On Tuesday, the United States Supreme Court denied Malwarebytes, Inc.’s petition for a writ of certiorari and issued a statement by Justice Clarence Thomas. The commentary conveyed Justice Thomas’s opinion that although he agreed with the decision to leave the appellate ruling intact, the high court should accept an opportunity to interpret Section 230 of the Communications Decency Act, which has reportedly permitted major internet companies to dodge liability for damaging content created and posted by third-parties.
By passing on the petition, the Supreme Court leaves in place a Ninth Circuit Court ruling denying Malwarebytes Section 230 immunity. The instant case involves two competitors that provide software enabling individuals to filter unwanted content, like that which poses security risks.

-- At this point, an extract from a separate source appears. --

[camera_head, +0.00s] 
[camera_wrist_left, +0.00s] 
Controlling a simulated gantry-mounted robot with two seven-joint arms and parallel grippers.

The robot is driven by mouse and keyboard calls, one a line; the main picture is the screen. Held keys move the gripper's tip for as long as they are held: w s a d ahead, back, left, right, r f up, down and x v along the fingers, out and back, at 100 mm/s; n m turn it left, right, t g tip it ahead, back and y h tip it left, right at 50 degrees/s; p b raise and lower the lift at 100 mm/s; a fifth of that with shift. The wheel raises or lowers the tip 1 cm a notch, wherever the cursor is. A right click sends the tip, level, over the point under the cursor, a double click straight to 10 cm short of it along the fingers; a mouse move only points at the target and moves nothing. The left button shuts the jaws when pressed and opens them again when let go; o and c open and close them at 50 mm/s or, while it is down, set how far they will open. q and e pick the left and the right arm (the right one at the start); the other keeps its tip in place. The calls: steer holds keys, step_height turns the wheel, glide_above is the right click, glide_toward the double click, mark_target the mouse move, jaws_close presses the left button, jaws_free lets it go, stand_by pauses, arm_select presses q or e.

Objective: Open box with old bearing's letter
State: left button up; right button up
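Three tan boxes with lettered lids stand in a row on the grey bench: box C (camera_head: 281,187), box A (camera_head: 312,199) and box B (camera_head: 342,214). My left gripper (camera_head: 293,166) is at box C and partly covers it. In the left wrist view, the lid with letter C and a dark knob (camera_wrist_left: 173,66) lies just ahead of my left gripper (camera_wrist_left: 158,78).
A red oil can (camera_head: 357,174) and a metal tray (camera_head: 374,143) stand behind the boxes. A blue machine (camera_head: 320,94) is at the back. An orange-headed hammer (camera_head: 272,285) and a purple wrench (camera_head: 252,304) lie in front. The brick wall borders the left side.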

Enigma Software Group USA, LLC sued Malwarebytes, accusing it of altering its products to make it more difficult for consumers to obtain and use Enigma products.
In the course of litigation, Malwarebytes raised a Section 230 defense, claiming that “a computer service provider cannot be held liable for providing tools ‘to restrict access to material’ that it ‘considers to be obscene, lewd, lascivious, filthy, excessively violent, harassing, or otherwise objectionable.’” The Ninth Circuit rejected this argument, finding that based on Section 230’s policy and purpose, immunity is unavailable to a defendant suspected of anticompetitive behavior, Justice Thomas explained.
Before addressing his concerns regarding Section 230 interpretation, Justice Thomas noted that this decision is one of few that have relied on policy and purpose to deny immunity, yet its decision to stress policy and purposes is not unfamiliar, he wrote. The Justice further remarked that “courts have long emphasized non-textual arguments when interpreting §230, leaving questionable precedent in their wake.”
In his critique of Section 230 case law, Justice Thomas wrote that “courts have discarded the longstanding distinction between ‘publisher’ liability and ‘distributor’ liability,” though he noted that some overlap still exists. He also expressed his view that “courts have also departed from the most natural reading of the text by giving Internet companies immunity for their own content.” Yet, decisions broadly interpreting Section 230(c)(1) to protect traditional publisher functions have “also eviscerated the narrower liability shield Congress included in the statute,” he reasoned, reading Sections 230(c)(2)(A) and (c)(1) in concert.
His statement also reflected concern about courts’ extension of Section 230 immunity to shield companies from a wide array of traditional product-defect claims. In support of his contention, the Justice cited multiple examples where various types of claims were dismissed due to grants of Section 230 immunity.
“Paring back the sweeping immunity courts have read into §230,” Justice Thomas suggested, would give plaintiffs a chance to have their claims heard for their substance. He concluded, “without the benefit of briefing on the merits, we need not decide today the correct interpretation of §230. But in an appropriate case, it behooves us to do so.”